El mercado eléctrico tiene tantas paradojas que incluso los gobiernos han dado un paso atrás y se esconden tras los reguladores. Curiosamente, por imposición de un regulador, la Comisión Europea, que en su día obligó a España a que fuera la CNMC quien dijera lo que hay que hacer pese a tratarse de una política pública, como es repartir el coste del sistema eléctrico entre consumidores y operadores. Una especie de tecnocracia que deja al Gobierno atado de pies y manos. Solo hay que ver su capacidad de respuesta en la crisis actual: bajar el IVA temporalmente.

El ‘lobby’ eléctrico

El resultado es que hoy el inquilino de la Moncloa, sea quien sea, tiene un estrecho margen de maniobra, porque quien manda es la Comisión de la competencia. Un sinsentido teniendo en cuenta que se trata de una cuestión central en cualquier economía política que se precie.

Como recuerda un antiguo ministro, cuando el Gobierno iba a Bruselas a negociar a través de la representación permanente el reper, se encontraba con que contaba con un solo funcionario especializado en el tema, mientras que las eléctricas tenían acreditados al menos cinco empleados con una enorme capacidad para hacer ‘lobby’ ante los funcionarios europeos, siempre solícitos a la hora de acaparar competencias. En este caso, a través de la CNMC. Y no es que les falte experiencia a las eléctricas.

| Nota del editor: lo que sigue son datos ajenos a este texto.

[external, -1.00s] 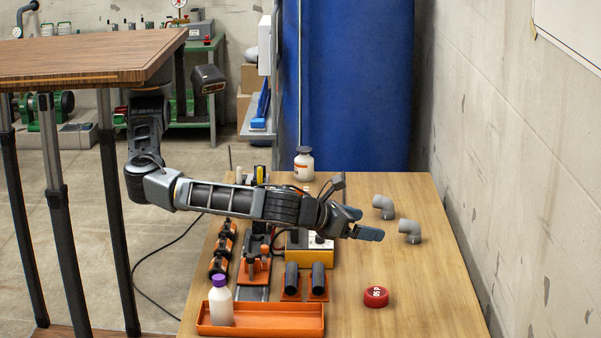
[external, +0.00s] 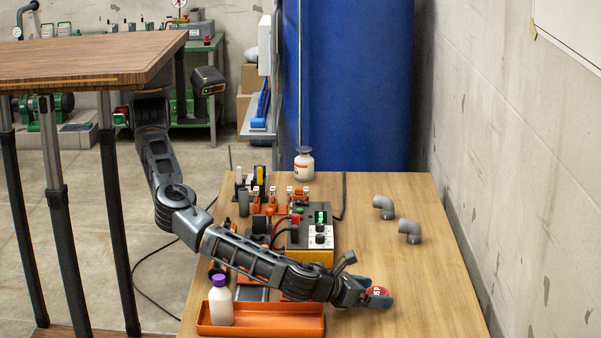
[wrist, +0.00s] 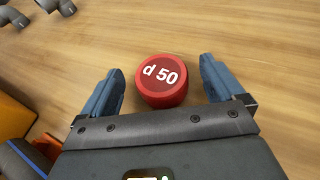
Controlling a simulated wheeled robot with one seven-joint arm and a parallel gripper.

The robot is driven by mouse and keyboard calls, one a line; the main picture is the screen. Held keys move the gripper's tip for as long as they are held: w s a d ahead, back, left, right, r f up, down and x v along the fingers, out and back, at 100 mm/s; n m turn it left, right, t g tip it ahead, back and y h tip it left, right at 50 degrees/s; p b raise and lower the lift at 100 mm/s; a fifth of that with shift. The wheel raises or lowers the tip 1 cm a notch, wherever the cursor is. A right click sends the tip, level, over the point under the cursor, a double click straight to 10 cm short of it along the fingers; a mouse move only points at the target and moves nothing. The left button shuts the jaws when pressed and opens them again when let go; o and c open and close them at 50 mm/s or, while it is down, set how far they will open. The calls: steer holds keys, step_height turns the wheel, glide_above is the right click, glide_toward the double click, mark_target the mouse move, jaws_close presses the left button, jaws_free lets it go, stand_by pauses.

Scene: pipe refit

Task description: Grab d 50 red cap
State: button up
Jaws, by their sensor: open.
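The red cap (wrist: 163,82), marked "d 50" in white, lies flat on the wooden table. In the wrist view it sits between the two blue fingers of my gripper (wrist: 163,88), with a gap on each side. In the external view the red cap (external: 378,299) is partly hidden by my gripper (external: 378,293), which is low over the table at the cap. The gripper is open and holds nothing.
Two grey pipe elbows (external: 384,206) (external: 410,231) stand farther back on the table. An orange tray (external: 270,318) with a purple-capped bottle (external: 221,300) is to the left. A yellow-and-black device (external: 311,240) stands behind my arm. The table around the cap is clear.

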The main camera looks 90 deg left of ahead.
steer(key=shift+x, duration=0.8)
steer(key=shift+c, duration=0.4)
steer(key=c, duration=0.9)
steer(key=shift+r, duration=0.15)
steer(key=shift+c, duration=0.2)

Durante el franquismo, cuando las organizaciones obreras y empresariales estaban proscritas, Unesa era una de las pocas patronales que convivían con el régimen.

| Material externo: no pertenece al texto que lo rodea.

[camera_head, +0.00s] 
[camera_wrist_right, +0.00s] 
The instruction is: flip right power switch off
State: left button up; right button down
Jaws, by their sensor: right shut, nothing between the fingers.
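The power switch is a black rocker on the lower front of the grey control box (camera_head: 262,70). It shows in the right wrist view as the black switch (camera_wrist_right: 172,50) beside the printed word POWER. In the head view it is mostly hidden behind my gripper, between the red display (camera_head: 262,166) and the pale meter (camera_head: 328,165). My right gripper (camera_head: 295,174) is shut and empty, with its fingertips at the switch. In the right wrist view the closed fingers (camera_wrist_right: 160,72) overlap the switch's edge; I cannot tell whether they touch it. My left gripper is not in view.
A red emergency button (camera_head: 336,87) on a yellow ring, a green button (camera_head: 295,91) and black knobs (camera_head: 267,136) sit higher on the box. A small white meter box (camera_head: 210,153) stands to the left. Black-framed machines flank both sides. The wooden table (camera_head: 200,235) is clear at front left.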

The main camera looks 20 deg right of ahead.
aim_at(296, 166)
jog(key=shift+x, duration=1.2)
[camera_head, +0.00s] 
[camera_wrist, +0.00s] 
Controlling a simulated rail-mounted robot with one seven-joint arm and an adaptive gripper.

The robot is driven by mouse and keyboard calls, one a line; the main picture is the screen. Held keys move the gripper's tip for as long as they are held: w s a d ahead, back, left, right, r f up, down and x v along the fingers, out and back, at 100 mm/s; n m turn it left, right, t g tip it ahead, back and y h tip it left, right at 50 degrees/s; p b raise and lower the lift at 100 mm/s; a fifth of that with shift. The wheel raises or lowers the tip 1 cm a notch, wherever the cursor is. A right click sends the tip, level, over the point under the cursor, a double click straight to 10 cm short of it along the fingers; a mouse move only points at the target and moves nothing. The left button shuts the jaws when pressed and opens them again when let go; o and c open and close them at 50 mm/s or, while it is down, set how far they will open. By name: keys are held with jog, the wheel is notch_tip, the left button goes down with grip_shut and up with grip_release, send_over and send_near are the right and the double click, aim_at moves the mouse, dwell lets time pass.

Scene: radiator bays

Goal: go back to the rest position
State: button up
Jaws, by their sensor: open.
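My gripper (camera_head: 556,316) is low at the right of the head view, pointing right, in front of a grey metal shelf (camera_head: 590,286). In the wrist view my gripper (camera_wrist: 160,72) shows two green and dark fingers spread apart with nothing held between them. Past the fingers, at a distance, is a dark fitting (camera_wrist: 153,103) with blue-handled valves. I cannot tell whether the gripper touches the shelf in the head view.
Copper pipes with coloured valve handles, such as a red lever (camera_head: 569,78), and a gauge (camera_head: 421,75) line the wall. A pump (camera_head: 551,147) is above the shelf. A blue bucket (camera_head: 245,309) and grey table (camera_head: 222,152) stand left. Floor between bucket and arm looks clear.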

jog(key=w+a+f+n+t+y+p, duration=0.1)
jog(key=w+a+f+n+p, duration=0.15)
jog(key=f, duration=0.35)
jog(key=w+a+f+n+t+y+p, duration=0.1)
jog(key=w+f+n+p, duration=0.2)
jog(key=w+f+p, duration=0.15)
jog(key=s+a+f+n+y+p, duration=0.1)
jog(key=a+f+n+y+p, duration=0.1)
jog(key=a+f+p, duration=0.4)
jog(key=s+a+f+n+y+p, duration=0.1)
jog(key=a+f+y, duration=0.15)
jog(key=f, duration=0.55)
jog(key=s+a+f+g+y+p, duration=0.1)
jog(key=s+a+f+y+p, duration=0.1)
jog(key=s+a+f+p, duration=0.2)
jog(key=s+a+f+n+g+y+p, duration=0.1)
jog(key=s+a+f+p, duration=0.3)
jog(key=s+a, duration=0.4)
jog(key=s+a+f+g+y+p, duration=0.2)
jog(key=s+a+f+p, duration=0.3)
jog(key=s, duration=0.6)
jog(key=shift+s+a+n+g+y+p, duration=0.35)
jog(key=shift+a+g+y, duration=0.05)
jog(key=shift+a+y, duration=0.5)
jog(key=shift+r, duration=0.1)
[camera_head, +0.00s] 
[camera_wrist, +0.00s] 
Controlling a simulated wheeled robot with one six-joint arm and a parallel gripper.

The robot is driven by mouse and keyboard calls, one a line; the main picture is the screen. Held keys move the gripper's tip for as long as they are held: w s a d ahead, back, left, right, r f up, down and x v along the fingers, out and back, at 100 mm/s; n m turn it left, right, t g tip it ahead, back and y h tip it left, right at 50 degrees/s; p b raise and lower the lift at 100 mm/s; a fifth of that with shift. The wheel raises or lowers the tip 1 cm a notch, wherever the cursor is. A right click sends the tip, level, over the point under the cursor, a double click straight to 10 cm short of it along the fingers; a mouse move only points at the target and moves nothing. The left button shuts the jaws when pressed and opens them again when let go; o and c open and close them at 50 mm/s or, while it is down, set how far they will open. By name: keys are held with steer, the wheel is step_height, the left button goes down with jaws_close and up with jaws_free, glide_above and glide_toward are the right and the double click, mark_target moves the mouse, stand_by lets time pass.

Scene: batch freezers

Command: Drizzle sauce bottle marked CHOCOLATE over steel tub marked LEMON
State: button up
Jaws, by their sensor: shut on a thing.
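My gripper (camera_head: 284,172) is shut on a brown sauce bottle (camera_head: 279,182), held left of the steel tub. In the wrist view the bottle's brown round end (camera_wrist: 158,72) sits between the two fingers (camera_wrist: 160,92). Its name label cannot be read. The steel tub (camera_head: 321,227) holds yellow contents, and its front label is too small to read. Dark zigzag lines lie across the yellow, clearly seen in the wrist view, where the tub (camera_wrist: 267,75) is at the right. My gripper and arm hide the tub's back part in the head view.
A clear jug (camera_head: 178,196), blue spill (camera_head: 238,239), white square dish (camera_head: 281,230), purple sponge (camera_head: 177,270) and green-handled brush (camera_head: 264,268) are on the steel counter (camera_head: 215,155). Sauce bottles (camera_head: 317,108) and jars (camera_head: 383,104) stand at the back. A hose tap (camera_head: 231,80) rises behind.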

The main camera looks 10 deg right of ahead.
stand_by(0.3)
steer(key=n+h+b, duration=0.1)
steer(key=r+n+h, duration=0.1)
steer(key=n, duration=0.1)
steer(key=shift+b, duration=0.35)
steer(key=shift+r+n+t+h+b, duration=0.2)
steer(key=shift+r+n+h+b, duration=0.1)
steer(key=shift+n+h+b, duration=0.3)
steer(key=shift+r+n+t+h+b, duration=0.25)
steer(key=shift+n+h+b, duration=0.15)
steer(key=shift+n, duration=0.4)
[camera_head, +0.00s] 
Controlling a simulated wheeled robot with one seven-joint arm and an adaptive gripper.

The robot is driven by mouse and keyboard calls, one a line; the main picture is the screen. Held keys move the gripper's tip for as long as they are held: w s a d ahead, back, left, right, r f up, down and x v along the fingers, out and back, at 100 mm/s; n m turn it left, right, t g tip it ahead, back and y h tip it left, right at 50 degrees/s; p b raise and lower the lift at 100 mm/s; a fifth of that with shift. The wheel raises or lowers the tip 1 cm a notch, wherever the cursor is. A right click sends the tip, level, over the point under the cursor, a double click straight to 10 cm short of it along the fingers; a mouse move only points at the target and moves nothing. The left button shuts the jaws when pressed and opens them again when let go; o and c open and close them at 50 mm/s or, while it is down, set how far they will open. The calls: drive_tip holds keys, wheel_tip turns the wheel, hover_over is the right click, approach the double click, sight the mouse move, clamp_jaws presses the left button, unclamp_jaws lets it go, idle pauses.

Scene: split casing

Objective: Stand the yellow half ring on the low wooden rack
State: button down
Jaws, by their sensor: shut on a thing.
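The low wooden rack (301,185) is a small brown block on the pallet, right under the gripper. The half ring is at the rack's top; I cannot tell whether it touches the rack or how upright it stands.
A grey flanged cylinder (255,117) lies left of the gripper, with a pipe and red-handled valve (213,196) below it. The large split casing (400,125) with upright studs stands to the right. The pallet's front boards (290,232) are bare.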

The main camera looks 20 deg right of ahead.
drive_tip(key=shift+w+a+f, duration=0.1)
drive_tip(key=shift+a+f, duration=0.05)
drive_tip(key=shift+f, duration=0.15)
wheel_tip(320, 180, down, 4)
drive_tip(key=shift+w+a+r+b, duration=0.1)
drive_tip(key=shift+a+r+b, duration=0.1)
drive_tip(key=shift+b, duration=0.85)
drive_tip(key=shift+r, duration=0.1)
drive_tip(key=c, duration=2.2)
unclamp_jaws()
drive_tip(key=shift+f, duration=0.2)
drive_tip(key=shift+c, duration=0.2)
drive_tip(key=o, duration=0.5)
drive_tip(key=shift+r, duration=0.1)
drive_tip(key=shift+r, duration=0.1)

Así es como se ha llegado a esta situación. Viejos problemas coinciden en el tiempo con fenómenos coyunturales, lo que ha producido una situación explosiva. La recuperación económica mundial ha sido más rápida de lo previsible y eso ha alimentado el aumento de los precios de los hidrocarburos. No solo del petróleo, también del gas, que es la materia prima que nutre los ciclos combinados, que aunque no funcionen hay que retribuir porque son tecnologías de respaldo cuando las renovables no funcionan por causas naturales, falta de viento o por ser de noche. Sin olvidar que al tratarse de un mercado marginal, el precio lo fija el último megavatio que entra en el mercado, que suele venir de las centrales de ciclo combinado. En definitiva, la pescadilla que se muerde la cola.

Al ser un mercado marginal, el precio lo fija el último megavatio que entra en el mercado, que suele venir de las centrales de ciclo combinado 

No era previsible el fuerte aumento del gas, pero no del todo. Para eso está, precisamente, la planificación energética, que cuenta con instrumentos como las interconexiones eléctricas, que de forma sistemática son saboteadas por las grandes compañías, que no quieren competencia de Francia (nucleares), Portugal o Marruecos, cuyos costes son inferiores y podrían servir para equilibrar oferta y demanda. Sin contar la manipulación de un mercado tan opaco como es el de las emisiones de efecto invernadero, y cuyo precio solo ha crecido.

Probablemente, porque por la presión de unos y otros se ha querido diseñar un sistema eléctrico al galope sin esperar a los avances tecnológicos. En su lugar, se ha optado por un sistema hiperregulado que no entienden ni los propios operadores y mucho menos los políticos, desoyendo aquello que decía Warren Buffett en la anterior crisis: “No compro productos que no entiendo”. Y el mercado eléctrico, por llamarlo de alguna manera, es el mejor ejemplo. El mercado mayorista fijó ayer un precio de 105 euros MWh. Lo nunca visto. Al menos, hasta los próximos días.